Objective -> Produce the listing below again, exactly as shown.

Source excerpt ->
* * *

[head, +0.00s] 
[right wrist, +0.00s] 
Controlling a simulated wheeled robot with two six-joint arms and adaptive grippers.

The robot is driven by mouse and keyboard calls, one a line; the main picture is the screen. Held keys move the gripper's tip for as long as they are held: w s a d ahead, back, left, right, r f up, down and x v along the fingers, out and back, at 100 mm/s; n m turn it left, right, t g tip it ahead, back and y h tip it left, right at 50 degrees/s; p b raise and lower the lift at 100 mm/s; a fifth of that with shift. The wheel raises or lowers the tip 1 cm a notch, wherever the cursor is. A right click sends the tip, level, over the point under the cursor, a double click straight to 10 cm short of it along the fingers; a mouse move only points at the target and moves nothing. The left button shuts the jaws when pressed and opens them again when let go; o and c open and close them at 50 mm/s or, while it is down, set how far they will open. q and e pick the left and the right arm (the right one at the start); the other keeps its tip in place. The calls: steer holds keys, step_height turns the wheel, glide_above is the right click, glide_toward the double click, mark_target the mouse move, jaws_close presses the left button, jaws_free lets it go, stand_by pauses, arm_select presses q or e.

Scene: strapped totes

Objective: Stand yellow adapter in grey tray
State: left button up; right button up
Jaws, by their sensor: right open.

* * *

Written answer ->
[head, +0.00s] 
[right wrist, +0.00s] 
Controlling a simulated wheeled robot with two six-joint arms and adaptive grippers.

The robot is driven by mouse and keyboard calls, one a line; the main picture is the screen. Held keys move the gripper's tip for as long as they are held: w s a d ahead, back, left, right, r f up, down and x v along the fingers, out and back, at 100 mm/s; n m turn it left, right, t g tip it ahead, back and y h tip it left, right at 50 degrees/s; p b raise and lower the lift at 100 mm/s; a fifth of that with shift. The wheel raises or lowers the tip 1 cm a notch, wherever the cursor is. A right click sends the tip, level, over the point under the cursor, a double click straight to 10 cm short of it along the fingers; a mouse move only points at the target and moves nothing. The left button shuts the jaws when pressed and opens them again when let go; o and c open and close them at 50 mm/s or, while it is down, set how far they will open. q and e pick the left and the right arm (the right one at the start); the other keeps its tip in place. The calls: steer holds keys, step_height turns the wheel, glide_above is the right click, glide_toward the double click, mark_target the mouse move, jaws_close presses the left button, jaws_free lets it go, stand_by pauses, arm_select presses q or e.

Scene: strapped totes

Objective: Stand yellow adapter in grey tray
State: left button up; right button up
Jaws, by their sensor: right open.

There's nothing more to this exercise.